→ **Problem details**:
Print the listing from its top line through the line containing "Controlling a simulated", nothing more, and leave out the pictures.

→ **Data section**:
## Start

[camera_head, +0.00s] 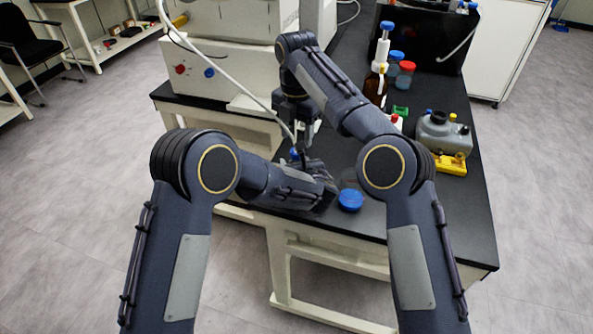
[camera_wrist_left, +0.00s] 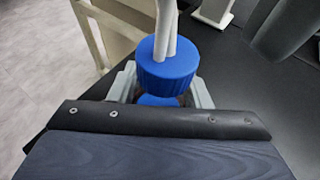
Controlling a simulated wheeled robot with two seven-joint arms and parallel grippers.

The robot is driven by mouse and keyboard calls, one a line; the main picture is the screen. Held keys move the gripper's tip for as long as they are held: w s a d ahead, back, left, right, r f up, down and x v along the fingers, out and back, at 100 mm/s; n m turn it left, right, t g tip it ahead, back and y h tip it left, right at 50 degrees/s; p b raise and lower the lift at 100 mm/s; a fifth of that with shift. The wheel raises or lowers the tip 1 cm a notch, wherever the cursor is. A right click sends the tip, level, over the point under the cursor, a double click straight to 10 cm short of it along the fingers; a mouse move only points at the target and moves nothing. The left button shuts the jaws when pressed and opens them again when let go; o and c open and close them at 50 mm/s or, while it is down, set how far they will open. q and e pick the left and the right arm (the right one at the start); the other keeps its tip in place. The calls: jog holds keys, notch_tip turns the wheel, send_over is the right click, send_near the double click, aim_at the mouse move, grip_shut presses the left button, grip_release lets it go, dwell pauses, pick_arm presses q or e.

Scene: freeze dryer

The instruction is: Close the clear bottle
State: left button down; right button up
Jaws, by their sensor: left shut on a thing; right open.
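A blue cap with white tubes (camera_wrist_left: 168,68) stands upright between my left fingers in the left wrist view, with a smaller blue part below it. My left gripper (camera_wrist_left: 160,92) is shut just under this cap, apparently on the neck of the clear bottle, whose body is hidden. In the head view the tubed cap (camera_head: 295,153) is partly visible beyond my left forearm. My right gripper (camera_head: 303,130) is open and points down just above it; whether it touches the tubes is unclear.
The black bench top (camera_head: 455,225) is clear at the front right. The white machine (camera_head: 235,65) stands back left, with a hose (camera_head: 235,85) hanging in front.

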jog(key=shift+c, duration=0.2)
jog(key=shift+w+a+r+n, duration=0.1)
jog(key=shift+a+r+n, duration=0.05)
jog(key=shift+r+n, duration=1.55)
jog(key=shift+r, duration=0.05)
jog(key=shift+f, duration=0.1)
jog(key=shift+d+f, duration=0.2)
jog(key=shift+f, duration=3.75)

## End

→ **Result**:
[camera_head, +0.00s] 
[camera_wrist_left, +0.00s] 
Controlling a simulated wheeled robot with two seven-joint arms and parallel grippers.

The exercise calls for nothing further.